» REQUIRED TASK: Pull out each line of the data that includes the word "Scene".

Collected data
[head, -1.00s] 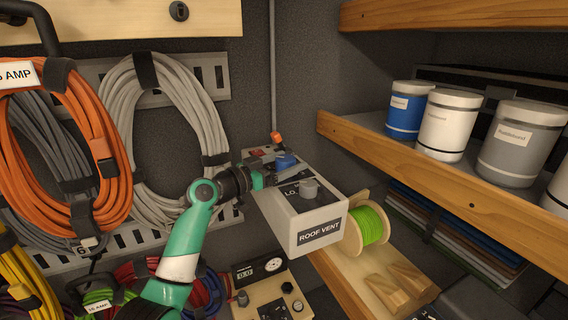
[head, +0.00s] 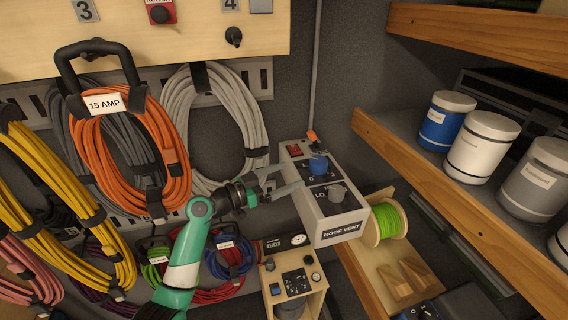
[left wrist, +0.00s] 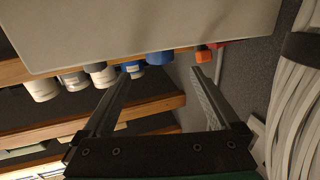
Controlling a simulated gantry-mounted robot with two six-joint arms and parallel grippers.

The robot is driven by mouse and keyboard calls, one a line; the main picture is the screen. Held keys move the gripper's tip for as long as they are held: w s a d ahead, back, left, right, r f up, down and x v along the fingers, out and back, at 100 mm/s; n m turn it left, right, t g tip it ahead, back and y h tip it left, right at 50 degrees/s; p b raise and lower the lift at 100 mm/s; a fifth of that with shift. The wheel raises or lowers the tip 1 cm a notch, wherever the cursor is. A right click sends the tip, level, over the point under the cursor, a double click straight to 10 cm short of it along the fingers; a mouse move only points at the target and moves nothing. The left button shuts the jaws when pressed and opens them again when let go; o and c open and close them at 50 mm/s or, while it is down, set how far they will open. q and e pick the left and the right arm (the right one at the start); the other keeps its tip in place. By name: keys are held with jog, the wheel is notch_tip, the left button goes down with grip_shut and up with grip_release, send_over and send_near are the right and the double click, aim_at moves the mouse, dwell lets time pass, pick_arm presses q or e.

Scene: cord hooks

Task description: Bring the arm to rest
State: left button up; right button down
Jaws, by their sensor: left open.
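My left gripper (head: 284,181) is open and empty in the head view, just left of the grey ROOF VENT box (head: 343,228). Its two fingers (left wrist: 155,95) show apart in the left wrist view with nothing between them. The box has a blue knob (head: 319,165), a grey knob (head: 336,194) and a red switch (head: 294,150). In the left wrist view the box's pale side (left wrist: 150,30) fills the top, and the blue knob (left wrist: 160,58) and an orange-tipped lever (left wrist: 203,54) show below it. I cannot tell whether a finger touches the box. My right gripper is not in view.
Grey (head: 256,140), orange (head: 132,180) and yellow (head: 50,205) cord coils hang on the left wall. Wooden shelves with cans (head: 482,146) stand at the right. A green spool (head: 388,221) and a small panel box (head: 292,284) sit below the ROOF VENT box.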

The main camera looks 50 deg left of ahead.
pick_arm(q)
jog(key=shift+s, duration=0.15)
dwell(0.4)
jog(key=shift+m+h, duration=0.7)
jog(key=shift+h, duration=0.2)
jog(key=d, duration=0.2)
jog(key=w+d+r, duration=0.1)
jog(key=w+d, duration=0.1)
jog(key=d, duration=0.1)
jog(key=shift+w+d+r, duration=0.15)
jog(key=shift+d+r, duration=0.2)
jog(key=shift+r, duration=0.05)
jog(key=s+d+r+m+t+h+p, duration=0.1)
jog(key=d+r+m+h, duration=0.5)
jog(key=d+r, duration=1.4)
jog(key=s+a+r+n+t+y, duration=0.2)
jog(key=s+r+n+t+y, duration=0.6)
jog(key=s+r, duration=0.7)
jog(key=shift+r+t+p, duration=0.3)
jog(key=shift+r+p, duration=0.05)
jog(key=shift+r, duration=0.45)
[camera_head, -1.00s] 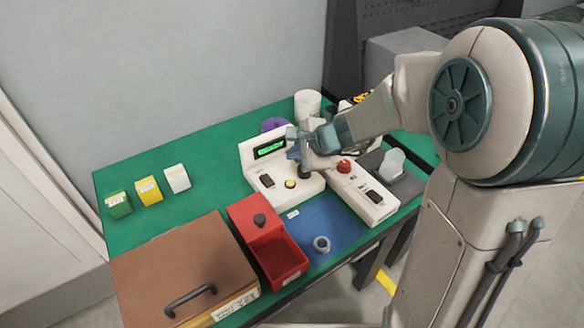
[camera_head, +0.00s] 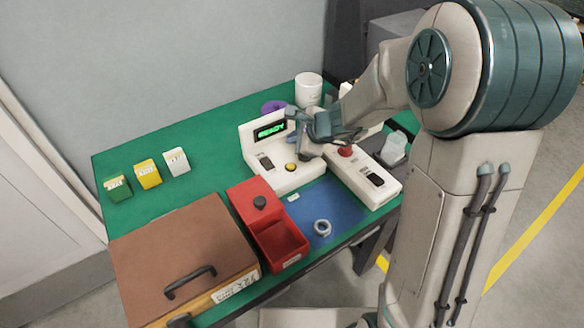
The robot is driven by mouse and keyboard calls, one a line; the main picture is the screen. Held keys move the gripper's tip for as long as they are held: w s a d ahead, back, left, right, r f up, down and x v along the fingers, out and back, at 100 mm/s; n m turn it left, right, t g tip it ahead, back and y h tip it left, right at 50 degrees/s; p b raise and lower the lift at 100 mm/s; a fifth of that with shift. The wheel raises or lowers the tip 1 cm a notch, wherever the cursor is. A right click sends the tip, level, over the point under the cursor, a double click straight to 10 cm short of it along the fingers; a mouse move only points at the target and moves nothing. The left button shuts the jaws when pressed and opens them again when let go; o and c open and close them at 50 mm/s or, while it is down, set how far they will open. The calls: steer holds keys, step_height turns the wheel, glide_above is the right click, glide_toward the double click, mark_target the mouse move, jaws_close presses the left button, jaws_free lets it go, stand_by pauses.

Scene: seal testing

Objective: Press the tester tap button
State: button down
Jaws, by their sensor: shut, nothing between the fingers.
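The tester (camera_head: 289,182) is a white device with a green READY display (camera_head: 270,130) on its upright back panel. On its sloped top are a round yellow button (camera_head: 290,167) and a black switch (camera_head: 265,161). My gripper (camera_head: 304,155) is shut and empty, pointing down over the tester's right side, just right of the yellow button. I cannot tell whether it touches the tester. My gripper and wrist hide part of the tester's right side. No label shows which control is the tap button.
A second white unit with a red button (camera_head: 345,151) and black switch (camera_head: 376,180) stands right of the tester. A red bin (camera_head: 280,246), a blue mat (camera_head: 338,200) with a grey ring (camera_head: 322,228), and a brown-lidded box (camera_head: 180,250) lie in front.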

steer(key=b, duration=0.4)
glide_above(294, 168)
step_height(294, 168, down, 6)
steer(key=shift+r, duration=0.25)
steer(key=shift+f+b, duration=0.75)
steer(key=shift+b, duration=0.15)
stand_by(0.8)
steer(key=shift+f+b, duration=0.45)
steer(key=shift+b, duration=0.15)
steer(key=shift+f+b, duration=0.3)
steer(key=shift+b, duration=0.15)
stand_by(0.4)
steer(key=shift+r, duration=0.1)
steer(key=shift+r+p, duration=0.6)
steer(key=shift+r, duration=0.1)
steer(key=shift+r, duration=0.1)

* * *

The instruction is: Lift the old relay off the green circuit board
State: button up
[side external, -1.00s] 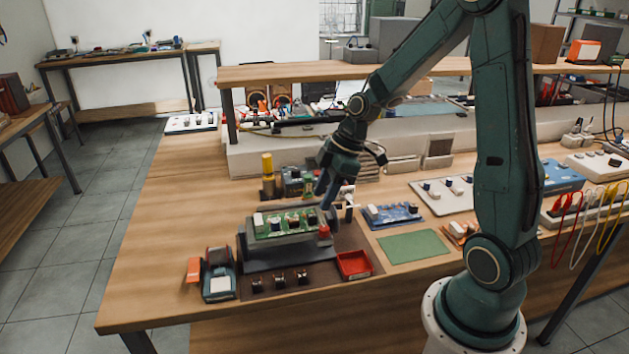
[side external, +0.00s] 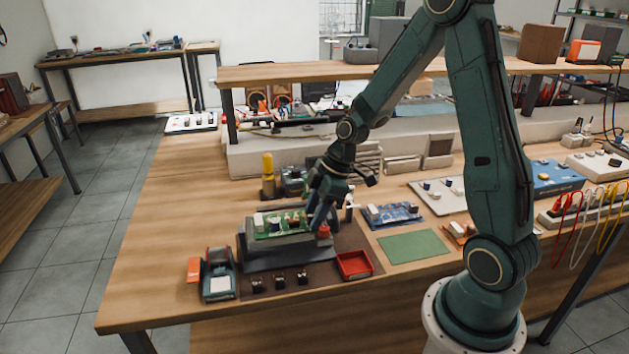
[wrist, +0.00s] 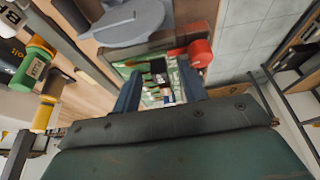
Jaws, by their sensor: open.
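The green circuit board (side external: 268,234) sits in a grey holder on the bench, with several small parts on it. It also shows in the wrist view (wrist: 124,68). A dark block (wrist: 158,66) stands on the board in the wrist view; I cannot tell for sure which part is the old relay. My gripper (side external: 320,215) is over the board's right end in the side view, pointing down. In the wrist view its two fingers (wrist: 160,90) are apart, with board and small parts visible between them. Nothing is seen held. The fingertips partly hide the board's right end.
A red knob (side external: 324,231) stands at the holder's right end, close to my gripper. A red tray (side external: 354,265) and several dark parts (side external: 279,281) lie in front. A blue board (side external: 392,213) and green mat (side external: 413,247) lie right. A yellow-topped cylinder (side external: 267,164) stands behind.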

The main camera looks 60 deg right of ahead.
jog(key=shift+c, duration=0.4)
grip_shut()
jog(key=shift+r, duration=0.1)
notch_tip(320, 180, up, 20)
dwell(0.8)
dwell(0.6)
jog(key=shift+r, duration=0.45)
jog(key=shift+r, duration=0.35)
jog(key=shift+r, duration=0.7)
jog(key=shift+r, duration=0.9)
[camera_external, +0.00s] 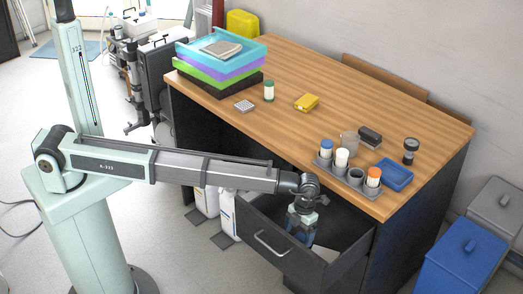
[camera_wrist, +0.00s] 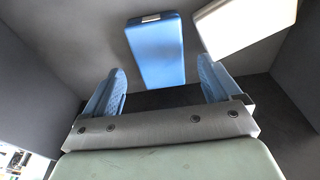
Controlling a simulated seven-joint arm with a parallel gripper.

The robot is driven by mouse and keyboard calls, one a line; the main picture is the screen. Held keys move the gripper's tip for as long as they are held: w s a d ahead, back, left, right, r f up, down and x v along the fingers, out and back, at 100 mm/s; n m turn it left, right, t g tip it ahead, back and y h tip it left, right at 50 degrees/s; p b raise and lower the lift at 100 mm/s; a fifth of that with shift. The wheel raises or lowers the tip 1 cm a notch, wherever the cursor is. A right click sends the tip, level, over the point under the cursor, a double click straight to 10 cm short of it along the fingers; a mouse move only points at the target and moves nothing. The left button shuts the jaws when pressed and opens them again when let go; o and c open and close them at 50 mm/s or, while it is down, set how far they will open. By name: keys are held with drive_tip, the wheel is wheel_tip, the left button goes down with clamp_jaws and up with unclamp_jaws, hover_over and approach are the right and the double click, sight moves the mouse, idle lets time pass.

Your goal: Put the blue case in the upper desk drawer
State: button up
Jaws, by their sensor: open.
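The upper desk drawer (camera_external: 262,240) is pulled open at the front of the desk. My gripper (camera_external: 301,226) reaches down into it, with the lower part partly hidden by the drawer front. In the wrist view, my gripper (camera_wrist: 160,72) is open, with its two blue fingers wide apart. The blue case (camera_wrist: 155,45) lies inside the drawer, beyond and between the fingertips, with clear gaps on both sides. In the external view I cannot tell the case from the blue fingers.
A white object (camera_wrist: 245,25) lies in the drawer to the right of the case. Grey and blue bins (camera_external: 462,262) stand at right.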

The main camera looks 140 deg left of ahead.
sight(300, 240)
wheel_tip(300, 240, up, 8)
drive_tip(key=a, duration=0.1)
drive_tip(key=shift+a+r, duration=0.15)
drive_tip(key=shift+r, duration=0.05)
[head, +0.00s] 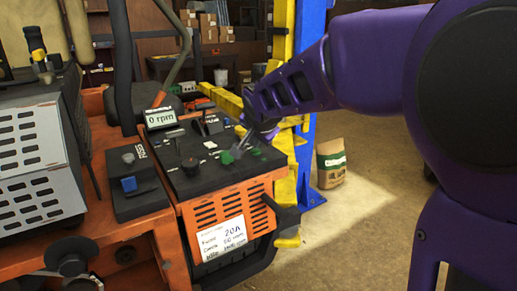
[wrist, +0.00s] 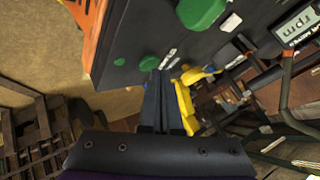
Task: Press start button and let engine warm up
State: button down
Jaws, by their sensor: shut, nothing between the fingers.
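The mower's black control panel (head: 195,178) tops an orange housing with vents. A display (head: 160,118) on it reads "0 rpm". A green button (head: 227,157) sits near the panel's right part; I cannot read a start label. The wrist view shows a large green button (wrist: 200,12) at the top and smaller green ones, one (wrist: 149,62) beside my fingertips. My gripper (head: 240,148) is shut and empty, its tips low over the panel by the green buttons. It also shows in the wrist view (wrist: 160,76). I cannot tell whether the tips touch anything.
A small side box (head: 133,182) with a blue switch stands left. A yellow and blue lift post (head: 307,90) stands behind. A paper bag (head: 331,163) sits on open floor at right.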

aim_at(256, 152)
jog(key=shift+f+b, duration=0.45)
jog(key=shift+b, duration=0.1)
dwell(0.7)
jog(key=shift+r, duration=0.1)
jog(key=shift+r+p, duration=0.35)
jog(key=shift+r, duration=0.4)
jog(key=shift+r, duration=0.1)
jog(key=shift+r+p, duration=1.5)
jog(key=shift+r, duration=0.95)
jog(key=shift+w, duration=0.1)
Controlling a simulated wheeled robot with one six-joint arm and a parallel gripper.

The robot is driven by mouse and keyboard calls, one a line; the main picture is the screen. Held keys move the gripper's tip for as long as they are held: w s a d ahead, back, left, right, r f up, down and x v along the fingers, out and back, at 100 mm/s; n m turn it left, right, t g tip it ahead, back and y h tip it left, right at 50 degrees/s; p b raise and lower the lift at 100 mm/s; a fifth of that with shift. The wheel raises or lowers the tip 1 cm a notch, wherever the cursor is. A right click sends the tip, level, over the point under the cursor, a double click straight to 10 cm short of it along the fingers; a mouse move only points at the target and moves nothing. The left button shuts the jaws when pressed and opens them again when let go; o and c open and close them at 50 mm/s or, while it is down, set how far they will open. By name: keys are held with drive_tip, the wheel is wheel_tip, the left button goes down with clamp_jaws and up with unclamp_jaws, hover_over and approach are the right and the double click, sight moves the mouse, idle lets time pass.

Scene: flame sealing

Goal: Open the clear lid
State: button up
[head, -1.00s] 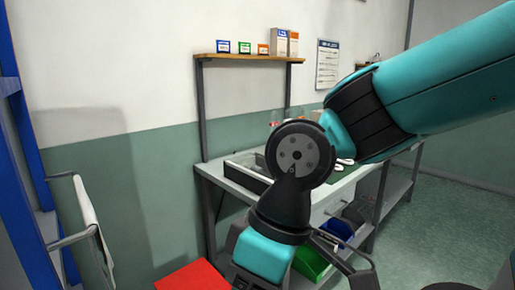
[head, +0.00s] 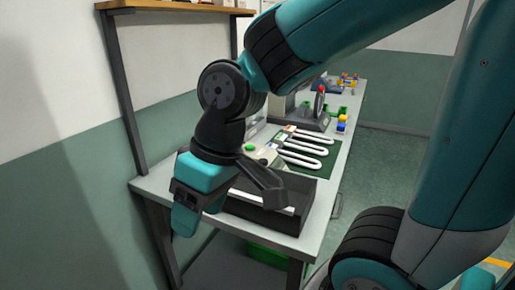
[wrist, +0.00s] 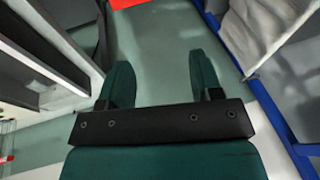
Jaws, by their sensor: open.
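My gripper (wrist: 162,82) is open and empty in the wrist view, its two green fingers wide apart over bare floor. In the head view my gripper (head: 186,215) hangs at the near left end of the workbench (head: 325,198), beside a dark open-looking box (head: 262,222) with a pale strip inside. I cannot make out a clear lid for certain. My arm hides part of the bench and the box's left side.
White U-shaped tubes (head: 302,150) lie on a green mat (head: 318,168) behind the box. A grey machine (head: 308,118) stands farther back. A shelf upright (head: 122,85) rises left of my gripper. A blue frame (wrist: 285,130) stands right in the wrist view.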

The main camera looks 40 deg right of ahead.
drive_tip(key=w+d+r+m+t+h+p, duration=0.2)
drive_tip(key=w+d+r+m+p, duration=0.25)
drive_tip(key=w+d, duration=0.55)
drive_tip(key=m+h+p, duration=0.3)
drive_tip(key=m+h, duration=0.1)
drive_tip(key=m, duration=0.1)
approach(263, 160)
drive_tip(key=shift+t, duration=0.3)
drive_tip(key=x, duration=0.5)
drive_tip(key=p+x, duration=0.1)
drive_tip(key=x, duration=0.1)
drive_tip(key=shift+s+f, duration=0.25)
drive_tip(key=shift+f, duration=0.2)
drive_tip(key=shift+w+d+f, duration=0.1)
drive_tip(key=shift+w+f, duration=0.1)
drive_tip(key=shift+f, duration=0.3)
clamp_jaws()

...

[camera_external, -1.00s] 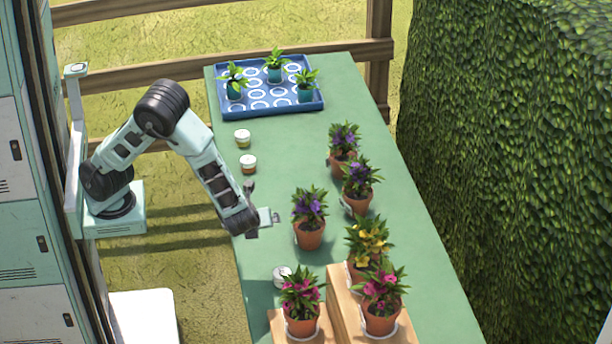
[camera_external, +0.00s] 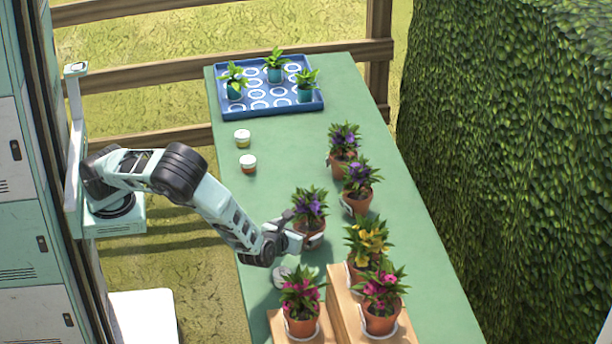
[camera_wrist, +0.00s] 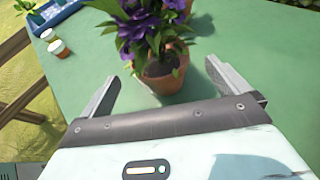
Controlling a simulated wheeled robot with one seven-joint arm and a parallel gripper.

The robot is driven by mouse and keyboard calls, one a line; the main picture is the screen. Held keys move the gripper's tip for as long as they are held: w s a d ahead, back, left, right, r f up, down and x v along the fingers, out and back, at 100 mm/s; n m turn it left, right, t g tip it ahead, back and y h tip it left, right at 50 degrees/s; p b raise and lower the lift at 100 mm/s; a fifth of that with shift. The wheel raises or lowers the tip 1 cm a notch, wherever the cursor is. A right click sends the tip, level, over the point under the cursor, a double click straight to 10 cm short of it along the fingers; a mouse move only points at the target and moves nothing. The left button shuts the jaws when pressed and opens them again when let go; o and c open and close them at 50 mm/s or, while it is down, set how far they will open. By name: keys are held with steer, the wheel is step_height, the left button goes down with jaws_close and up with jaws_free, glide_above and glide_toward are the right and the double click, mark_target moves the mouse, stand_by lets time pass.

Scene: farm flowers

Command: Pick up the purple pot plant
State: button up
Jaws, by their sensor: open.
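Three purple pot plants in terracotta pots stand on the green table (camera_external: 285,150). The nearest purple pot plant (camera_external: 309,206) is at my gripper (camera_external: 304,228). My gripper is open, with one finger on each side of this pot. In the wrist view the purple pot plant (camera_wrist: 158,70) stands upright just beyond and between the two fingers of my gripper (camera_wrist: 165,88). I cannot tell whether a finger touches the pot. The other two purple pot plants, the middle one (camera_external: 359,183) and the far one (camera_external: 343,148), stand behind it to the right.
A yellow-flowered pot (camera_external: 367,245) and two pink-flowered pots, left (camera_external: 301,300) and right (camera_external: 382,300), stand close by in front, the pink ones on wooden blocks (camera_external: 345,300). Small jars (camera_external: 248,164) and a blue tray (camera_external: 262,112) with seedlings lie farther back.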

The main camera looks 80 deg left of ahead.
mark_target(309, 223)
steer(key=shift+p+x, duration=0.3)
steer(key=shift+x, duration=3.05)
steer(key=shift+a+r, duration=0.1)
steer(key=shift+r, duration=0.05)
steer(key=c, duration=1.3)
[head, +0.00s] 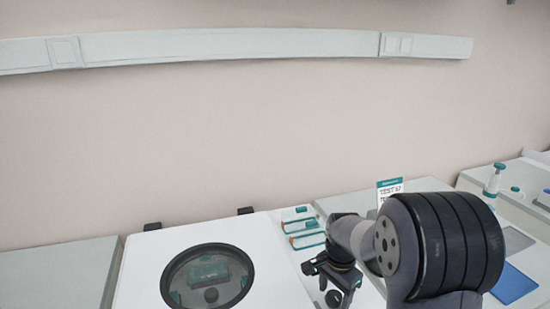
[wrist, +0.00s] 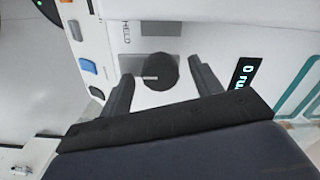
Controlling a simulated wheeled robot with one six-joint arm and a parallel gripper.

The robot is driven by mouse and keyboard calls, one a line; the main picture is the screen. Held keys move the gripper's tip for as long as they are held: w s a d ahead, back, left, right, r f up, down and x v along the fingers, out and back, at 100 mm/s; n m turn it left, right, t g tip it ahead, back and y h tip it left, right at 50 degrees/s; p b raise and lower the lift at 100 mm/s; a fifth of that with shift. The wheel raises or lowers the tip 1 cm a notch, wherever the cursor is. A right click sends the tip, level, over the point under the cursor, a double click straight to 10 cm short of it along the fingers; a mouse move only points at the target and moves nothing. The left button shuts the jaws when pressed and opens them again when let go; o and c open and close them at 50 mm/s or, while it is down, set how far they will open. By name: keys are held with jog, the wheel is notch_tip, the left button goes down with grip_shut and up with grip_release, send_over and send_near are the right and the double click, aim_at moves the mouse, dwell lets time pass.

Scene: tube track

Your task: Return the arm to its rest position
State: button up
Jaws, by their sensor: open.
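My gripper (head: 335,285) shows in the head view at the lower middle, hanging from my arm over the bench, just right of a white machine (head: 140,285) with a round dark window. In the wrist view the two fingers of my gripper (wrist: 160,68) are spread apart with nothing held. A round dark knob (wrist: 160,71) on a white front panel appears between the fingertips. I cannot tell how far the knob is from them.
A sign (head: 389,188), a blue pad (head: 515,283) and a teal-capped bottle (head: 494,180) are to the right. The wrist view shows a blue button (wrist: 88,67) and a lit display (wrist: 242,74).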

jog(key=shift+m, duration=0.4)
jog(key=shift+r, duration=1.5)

» EXERCISE RESPONSE:
Scene: cord hooks
Scene: seal testing
Scene: flame sealing
Scene: farm flowers
Scene: tube track

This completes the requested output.